== Task data

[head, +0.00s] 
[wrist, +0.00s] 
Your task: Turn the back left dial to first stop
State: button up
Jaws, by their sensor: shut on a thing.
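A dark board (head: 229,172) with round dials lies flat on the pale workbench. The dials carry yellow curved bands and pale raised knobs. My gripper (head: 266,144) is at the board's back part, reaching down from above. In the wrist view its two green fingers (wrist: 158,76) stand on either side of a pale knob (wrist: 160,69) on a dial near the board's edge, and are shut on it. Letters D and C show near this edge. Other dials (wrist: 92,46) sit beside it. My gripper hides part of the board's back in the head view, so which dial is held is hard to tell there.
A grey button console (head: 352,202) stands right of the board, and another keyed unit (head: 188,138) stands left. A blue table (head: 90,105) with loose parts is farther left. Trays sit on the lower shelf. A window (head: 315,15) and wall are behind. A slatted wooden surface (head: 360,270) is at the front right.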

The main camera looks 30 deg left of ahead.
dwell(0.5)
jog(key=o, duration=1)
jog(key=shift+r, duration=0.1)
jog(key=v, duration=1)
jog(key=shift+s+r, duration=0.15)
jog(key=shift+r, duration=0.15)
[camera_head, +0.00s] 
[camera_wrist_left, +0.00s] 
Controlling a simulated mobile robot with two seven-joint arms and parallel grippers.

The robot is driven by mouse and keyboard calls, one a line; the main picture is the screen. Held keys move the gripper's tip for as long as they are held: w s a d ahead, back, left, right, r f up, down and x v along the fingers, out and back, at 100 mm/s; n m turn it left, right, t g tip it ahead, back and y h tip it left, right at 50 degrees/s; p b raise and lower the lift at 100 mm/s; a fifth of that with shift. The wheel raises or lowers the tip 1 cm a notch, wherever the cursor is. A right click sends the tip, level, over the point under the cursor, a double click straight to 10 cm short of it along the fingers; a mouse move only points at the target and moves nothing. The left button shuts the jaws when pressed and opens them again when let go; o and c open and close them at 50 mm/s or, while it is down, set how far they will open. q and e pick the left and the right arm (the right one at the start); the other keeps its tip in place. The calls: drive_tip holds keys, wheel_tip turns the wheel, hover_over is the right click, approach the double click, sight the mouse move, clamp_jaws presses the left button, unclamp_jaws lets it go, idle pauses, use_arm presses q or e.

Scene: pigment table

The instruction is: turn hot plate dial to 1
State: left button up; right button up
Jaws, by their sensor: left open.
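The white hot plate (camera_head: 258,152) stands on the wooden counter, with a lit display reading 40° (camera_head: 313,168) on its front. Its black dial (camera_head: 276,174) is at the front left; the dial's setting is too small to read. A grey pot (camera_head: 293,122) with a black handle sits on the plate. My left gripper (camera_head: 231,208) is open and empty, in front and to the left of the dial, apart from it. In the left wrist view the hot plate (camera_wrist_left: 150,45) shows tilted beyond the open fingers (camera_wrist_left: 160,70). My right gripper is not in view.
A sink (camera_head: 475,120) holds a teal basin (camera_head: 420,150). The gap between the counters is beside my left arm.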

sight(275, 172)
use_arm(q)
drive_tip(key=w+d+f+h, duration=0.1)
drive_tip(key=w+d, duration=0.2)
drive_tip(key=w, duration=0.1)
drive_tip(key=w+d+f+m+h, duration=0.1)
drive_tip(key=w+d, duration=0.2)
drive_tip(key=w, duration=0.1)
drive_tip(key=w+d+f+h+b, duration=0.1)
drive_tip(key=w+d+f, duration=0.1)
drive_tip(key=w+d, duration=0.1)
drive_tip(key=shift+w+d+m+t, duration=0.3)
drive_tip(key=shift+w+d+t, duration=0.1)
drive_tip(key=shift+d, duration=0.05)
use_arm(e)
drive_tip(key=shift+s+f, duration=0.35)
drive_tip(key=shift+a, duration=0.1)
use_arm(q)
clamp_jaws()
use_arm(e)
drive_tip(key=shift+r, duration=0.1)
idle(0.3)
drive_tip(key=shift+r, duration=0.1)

====

**Problem statement:**
Everything from the first line of the records above to the line containing "State: button up", inclusive, should be repeated exactly; leave out the rest.

**Full response:**
[head, +0.00s] 
[wrist, +0.00s] 
Your task: Turn the back left dial to first stop
State: button up

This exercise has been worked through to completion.